## Written problem
Transcribe the lines below verbatim, skipping the images.
---
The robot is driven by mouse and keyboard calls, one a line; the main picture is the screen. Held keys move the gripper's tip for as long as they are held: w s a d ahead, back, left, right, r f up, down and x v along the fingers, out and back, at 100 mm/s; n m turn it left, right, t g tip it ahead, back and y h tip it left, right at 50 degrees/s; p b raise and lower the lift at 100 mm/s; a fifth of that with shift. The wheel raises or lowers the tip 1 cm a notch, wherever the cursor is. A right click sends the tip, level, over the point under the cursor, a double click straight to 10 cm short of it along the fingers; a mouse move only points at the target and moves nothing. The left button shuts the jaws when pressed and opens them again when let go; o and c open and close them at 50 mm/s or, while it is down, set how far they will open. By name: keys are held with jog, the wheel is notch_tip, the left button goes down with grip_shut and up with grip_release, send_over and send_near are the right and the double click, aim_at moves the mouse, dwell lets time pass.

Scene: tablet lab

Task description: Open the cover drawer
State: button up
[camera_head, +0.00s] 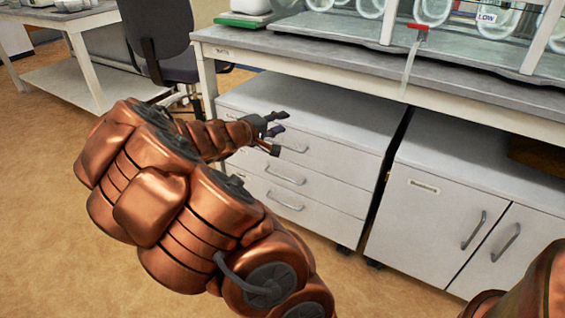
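A white drawer unit (330,177) stands under the lab bench, with three drawers stacked in its front. The top drawer has a grey bar handle (293,148), partly close behind my gripper. The middle drawer handle (285,175) and the bottom drawer handle (284,202) are in plain view. All three drawers look shut. Which one is the cover drawer cannot be told. My gripper (283,122) is in front of the upper left part of the unit, its dark fingers apart and nothing seen between them. Whether it touches the unit is unclear.
A white two-door cabinet (425,225) stands to the right, past a dark gap. The grey bench top (300,48) overhangs the units and carries a glass-fronted enclosure and a green-based scale (242,18). A dark chair (160,35) stands at the back left. The floor (45,210) at left is clear.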

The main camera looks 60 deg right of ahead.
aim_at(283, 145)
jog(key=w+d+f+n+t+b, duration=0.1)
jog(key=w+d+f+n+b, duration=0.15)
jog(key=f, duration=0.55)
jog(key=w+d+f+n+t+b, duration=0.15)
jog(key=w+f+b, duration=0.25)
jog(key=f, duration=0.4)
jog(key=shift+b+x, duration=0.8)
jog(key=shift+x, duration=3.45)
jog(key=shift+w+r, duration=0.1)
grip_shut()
---
## Exercise result
The robot is driven by mouse and keyboard calls, one a line; the main picture is the screen. Held keys move the gripper's tip for as long as they are held: w s a d ahead, back, left, right, r f up, down and x v along the fingers, out and back, at 100 mm/s; n m turn it left, right, t g tip it ahead, back and y h tip it left, right at 50 degrees/s; p b raise and lower the lift at 100 mm/s; a fifth of that with shift. The wheel raises or lowers the tip 1 cm a notch, wherever the cursor is. A right click sends the tip, level, over the point under the cursor, a double click straight to 10 cm short of it along the fingers; a mouse move only points at the target and moves nothing. The left button shuts the jaws when pressed and opens them again when let go; o and c open and close them at 50 mm/s or, while it is down, set how far they will open. By name: keys are held with jog, the wheel is notch_tip, the left button goes down with grip_shut and up with grip_release, send_over and send_near are the right and the double click, aim_at moves the mouse, dwell lets time pass.

Scene: tablet lab

Task description: Open the cover drawer
State: button up
[camera_head, +0.00s] 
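A white drawer unit (330,177) stands under the lab bench, with three drawers stacked in its front. The top drawer has a grey bar handle (293,148), partly close behind my gripper. The middle drawer handle (285,175) and the bottom drawer handle (284,202) are in plain view. All three drawers look shut. Which one is the cover drawer cannot be told. My gripper (283,122) is in front of the upper left part of the unit, its dark fingers apart and nothing seen between them. Whether it touches the unit is unclear.
A white two-door cabinet (425,225) stands to the right, past a dark gap. The grey bench top (300,48) overhangs the units and carries a glass-fronted enclosure and a green-based scale (242,18). A dark chair (160,35) stands at the back left. The floor (45,210) at left is clear.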

The main camera looks 60 deg right of ahead.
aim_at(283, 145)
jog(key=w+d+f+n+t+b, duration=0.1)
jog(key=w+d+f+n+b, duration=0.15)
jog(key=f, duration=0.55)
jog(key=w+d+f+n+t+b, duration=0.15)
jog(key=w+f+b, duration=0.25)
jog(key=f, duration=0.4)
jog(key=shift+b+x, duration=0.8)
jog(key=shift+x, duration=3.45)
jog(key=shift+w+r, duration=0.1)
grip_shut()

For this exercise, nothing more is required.